Something which would be good to have for all those queries is a set of isolation tests. No need for multiple specs, you could just use one spec with one session defining all the object types you would like to work on. How did you find this object list? Did you test all the
objects available manually?
Attached the isolation spec file. I originally was only going to fix the simple CREATE TYPE scenario but decided to look up other objects that can reside in namespaces and ended up finding a handful of others. I tested each one manually before and after adding the AccessShareLock acquire on the schema.
I think that line of thought leads to an enormous increase in locking overhead, for which we'd get little if any gain in usability. So my inclination is to make an engineering judgment that we won't fix this.
As I was creating this patch, I had similar feelings on the locking overhead and was curious how others would feel about it as well.
Regards,
Jimmy
On Tue, Sep 4, 2018 at 10:05 PM, Tom Lane <tgl@sss.pgh.pa.us> wrote:
Andres Freund <andres@anarazel.de> writes: > On September 4, 2018 9:11:25 PM PDT, Tom Lane <tgl@sss.pgh.pa.us> wrote: >> I think that line of thought leads to an enormous increase in locking >> overhead, for which we'd get little if any gain in usability. So my >> inclination is to make an engineering judgment that we won't fix this.

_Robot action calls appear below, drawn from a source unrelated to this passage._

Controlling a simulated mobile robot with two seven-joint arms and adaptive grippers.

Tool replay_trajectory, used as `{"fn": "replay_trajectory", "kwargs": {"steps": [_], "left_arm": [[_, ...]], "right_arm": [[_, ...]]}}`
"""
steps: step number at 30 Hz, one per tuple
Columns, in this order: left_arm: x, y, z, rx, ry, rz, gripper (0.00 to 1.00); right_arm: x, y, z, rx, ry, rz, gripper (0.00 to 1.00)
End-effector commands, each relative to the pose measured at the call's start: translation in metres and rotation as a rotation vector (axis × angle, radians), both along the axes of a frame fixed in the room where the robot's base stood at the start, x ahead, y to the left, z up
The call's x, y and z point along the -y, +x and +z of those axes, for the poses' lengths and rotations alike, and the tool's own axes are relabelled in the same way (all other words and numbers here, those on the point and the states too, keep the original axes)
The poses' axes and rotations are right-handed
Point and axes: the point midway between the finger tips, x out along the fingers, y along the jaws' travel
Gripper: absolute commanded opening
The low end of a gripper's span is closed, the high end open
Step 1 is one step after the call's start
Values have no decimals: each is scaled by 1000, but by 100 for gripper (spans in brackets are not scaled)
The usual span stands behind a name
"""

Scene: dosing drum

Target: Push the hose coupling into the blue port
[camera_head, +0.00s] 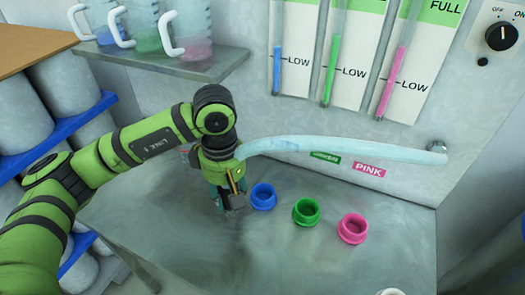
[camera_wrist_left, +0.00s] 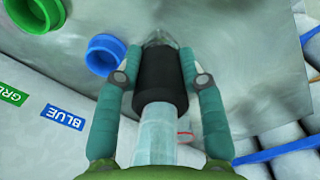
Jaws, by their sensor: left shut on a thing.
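My left gripper (camera_head: 229,199) is just left of the blue port (camera_head: 263,196), above the steel worktop. In the left wrist view its two teal fingers (camera_wrist_left: 160,79) are shut on the sides of the black hose coupling (camera_wrist_left: 160,72). The pale hose (camera_head: 345,148) runs from the gripper to a fitting on the right of the back wall. In the wrist view the blue port (camera_wrist_left: 103,53) is apart from the coupling, to its upper left. The coupling is outside the port. My right gripper is in neither view.
The green port (camera_head: 306,211) and pink port (camera_head: 352,228) stand right of the blue one. A shelf (camera_head: 190,66) with measuring jugs is behind my left arm. Level tubes (camera_head: 335,55) and a dial (camera_head: 502,36) are on the wall.

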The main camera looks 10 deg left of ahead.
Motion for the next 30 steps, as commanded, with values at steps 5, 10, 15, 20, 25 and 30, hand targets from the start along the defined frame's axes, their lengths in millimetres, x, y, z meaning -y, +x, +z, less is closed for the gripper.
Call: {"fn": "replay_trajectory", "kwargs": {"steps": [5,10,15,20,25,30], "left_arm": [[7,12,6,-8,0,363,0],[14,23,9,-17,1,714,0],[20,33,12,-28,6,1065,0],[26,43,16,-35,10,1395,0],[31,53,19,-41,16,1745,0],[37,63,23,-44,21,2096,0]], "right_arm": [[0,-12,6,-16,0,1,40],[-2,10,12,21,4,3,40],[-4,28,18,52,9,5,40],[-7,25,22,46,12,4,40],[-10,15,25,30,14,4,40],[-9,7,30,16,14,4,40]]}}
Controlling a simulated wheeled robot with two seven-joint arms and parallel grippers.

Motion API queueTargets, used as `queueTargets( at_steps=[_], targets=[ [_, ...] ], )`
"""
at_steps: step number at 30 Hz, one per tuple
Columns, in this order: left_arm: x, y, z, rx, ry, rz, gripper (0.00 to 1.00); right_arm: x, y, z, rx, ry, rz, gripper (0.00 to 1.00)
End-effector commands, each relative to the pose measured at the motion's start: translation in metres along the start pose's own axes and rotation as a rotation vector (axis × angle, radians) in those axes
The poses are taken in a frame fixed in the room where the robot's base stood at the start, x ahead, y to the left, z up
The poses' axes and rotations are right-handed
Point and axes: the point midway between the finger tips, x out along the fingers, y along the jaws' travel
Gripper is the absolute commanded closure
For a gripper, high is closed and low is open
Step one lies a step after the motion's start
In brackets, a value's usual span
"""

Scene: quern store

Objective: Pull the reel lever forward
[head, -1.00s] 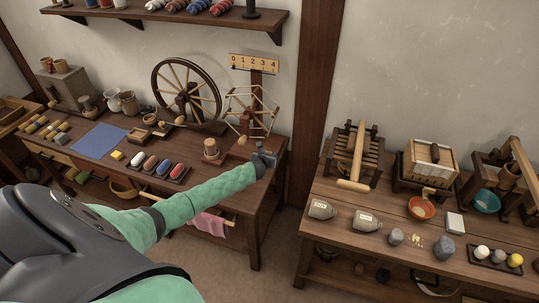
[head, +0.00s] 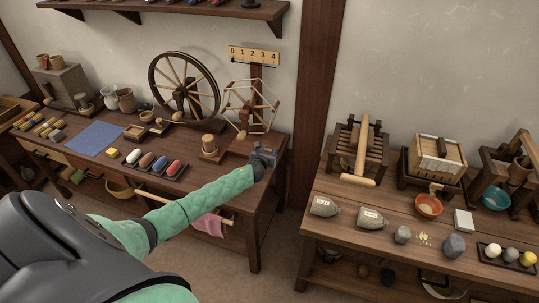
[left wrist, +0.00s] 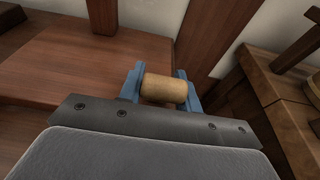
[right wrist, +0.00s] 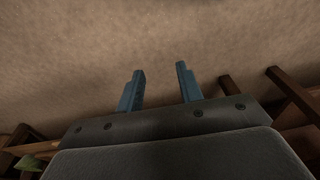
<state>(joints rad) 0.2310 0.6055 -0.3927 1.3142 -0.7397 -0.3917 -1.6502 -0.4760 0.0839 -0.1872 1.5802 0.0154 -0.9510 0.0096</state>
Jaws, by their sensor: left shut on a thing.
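The reel (head: 250,106), a light wooden spoked frame on a dark post, stands at the right end of the left bench (head: 85,165). My left gripper (head: 264,155) is at that bench's right end, in front of and a little right of the reel. In the left wrist view its blue fingers are shut on a pale wooden cylindrical handle (left wrist: 164,88), which appears to be the reel lever. The rest of the lever is hidden. My right gripper (right wrist: 160,70) is open and empty above bare floor in the right wrist view.
A number scale (head: 253,56) hangs behind the reel. A spinning wheel (head: 184,88) stands to its left. A dark wall post (head: 317,95) and a gap separate the left bench from the right bench (head: 390,224), which holds presses, bowls and sacks.

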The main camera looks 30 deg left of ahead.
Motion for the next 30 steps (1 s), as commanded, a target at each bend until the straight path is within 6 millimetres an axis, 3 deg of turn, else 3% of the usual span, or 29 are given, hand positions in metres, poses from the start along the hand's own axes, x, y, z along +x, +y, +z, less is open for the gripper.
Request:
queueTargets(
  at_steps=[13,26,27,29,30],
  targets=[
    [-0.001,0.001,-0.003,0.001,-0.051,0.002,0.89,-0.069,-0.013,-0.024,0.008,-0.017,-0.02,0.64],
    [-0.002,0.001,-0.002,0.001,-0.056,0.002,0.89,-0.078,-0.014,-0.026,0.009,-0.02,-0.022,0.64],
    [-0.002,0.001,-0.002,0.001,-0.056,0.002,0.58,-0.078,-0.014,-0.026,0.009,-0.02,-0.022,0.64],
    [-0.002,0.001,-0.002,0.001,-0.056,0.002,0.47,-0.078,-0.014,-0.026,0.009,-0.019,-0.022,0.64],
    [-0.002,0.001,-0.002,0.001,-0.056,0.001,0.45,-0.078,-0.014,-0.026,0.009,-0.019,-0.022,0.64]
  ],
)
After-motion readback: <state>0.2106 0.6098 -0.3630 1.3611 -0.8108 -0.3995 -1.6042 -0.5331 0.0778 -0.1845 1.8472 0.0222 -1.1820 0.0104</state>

> Haven't we already significantly started down this road, to avoid a lot of the "tuple concurrently updated" type errors?
Not that I'm aware of. We do not take locks on schemas, nor functions, nor any other of the object types I mentioned. > Would expanding this a git further really be that noticeable?
Frankly, I think it would be not so much "noticeable" as "disastrous".
Making the overhead tolerable would require very large compromises in coverage, perhaps like "we'll only lock during DDL not DML". At which point I'd question why bother. We've seen no field reports (that I can recall offhand, anyway) that trace to not locking these objects.